CHALLENGE — The lines to be extracted begin at the line containing "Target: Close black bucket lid" and end at the last line of the data below; copy them exactly and leave out the pictures.

DATASET CONTENT —
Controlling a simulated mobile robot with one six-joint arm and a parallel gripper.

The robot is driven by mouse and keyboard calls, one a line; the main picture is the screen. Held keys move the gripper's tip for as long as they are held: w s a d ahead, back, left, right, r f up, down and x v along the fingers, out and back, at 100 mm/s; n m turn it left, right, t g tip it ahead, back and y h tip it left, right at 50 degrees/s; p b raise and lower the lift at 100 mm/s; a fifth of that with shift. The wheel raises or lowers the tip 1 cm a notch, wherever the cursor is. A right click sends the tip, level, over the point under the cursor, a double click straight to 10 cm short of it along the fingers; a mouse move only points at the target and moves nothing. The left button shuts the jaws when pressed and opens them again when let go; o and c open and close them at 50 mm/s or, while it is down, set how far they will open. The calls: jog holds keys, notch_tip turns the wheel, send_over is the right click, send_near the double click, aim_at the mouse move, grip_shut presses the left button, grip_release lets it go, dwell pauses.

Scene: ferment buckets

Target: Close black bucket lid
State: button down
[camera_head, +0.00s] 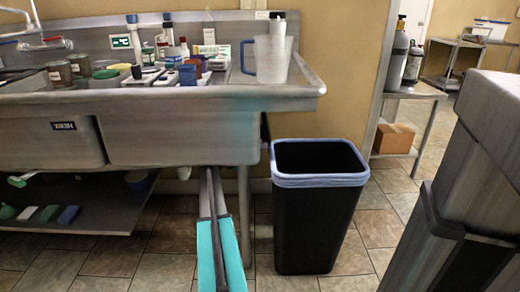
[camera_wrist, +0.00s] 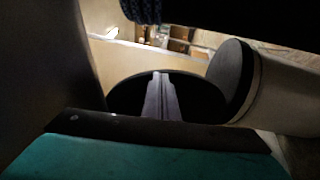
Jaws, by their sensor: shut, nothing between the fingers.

EXPECTED ANSWER —
Target: Close black bucket lid
State: button down
[camera_head, +0.00s] 
[camera_wrist, +0.00s] 
Jaws, by their sensor: shut, nothing between the fingers.

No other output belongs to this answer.